### Job
Gather up all lines that carry the word "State".

### Supplied data
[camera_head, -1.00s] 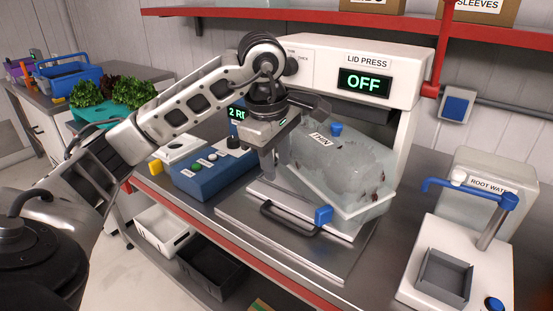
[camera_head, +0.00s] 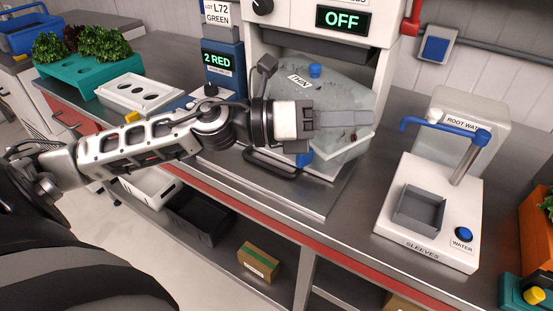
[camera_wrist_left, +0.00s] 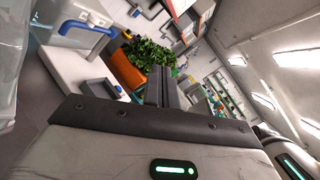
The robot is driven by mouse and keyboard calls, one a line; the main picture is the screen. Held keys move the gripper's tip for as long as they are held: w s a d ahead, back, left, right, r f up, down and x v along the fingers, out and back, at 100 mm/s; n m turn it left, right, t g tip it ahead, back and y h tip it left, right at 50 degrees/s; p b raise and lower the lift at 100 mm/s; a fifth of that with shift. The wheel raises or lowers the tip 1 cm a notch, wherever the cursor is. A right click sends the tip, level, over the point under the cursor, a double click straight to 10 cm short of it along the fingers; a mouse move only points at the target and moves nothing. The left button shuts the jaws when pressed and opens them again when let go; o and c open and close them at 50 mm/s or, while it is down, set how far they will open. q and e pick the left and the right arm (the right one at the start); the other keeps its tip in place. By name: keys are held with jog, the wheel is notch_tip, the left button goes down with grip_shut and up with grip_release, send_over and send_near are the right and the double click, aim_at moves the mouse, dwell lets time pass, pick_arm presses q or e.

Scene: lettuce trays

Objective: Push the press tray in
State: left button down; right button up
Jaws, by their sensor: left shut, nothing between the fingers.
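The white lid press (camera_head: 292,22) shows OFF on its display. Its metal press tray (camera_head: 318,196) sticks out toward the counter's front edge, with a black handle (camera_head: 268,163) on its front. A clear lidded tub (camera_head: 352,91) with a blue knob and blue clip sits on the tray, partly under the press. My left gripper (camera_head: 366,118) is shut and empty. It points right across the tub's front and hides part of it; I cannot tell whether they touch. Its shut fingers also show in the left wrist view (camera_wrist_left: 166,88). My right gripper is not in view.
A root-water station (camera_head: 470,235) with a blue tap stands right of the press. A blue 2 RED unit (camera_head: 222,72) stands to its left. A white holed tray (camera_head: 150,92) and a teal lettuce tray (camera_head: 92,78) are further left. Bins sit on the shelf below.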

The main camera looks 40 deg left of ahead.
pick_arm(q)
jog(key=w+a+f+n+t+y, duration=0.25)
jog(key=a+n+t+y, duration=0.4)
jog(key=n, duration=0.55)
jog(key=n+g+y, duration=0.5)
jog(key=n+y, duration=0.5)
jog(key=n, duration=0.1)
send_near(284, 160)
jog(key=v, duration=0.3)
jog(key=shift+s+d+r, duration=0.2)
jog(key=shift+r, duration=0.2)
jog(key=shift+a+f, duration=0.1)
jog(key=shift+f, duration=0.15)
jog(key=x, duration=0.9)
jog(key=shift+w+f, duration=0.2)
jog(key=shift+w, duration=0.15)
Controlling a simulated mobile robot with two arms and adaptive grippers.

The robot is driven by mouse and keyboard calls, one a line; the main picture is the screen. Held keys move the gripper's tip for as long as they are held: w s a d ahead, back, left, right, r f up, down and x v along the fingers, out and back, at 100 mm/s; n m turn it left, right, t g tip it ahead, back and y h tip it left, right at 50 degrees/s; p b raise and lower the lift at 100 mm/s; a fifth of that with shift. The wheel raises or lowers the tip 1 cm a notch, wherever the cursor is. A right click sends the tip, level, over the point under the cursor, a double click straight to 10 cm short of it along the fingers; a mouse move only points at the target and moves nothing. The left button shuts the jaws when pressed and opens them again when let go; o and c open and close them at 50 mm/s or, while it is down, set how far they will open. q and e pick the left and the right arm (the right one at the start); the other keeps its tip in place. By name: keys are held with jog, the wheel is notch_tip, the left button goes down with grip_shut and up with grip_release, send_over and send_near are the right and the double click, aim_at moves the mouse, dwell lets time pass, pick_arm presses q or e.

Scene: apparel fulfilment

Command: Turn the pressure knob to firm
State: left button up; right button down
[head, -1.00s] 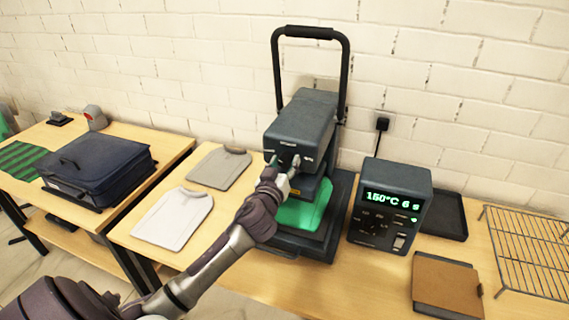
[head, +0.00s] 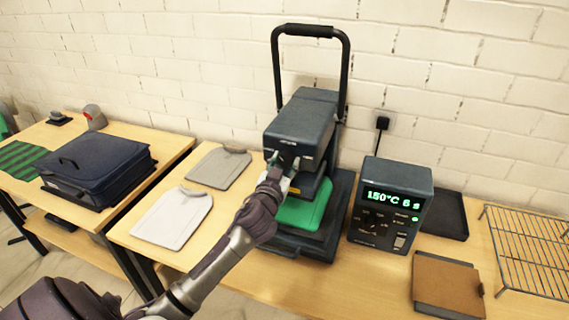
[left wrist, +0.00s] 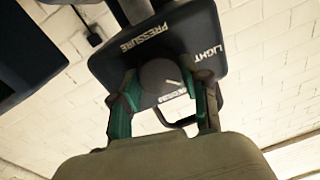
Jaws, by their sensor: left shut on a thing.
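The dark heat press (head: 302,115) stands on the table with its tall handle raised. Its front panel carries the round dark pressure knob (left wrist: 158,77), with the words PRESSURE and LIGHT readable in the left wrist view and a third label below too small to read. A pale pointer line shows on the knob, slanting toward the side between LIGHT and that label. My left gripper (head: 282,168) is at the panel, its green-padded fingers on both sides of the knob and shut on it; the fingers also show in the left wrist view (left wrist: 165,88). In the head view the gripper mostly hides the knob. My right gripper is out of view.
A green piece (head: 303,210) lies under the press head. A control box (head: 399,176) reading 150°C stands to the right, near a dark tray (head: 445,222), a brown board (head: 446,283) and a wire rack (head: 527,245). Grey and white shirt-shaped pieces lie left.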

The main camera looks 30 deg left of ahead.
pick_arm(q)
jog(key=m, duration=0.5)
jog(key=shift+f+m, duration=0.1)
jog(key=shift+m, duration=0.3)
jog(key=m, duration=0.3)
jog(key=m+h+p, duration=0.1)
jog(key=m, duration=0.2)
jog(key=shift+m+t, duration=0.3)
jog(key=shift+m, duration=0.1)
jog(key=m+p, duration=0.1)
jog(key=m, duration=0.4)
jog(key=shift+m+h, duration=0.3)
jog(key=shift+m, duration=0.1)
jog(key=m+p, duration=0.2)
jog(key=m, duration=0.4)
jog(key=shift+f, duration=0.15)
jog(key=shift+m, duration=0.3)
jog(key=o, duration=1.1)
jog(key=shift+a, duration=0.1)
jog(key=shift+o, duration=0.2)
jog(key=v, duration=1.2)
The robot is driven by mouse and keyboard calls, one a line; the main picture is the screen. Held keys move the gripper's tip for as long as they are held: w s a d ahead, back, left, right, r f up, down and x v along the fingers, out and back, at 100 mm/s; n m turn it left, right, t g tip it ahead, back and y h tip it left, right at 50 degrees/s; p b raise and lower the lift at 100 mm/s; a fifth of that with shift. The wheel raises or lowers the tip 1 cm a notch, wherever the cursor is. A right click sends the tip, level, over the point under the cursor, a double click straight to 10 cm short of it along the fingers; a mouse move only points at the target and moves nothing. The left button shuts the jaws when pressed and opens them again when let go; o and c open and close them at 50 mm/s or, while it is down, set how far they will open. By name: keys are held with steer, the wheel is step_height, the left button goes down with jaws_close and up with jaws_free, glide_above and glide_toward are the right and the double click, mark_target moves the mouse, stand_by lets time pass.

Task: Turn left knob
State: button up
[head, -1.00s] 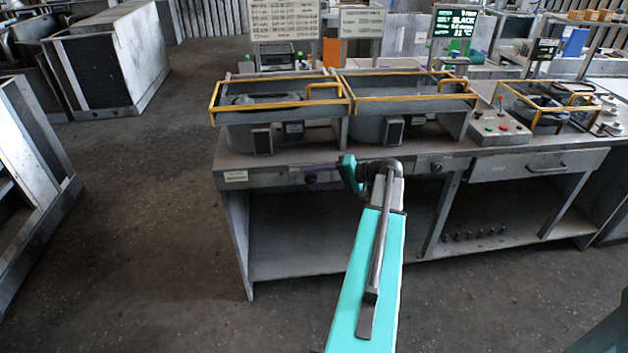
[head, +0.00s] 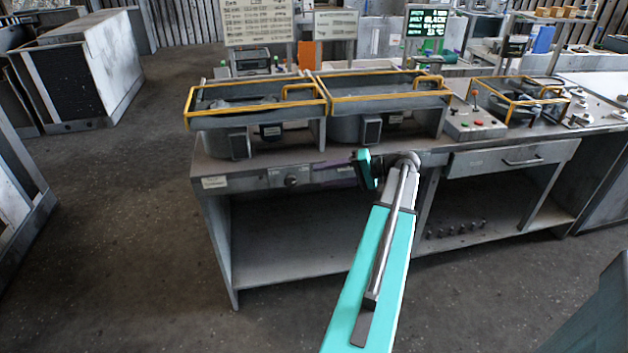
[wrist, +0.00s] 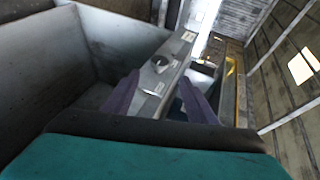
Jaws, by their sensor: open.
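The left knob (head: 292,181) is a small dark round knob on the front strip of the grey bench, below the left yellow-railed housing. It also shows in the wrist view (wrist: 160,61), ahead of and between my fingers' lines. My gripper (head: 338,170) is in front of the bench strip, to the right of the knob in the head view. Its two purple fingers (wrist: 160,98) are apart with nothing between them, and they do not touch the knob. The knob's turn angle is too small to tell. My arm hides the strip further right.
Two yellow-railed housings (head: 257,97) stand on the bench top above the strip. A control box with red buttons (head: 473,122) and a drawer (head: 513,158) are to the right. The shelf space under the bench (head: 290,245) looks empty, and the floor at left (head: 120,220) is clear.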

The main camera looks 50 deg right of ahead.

### Complete output
State: left button down; right button up
State: left button up; right button down
State: button up

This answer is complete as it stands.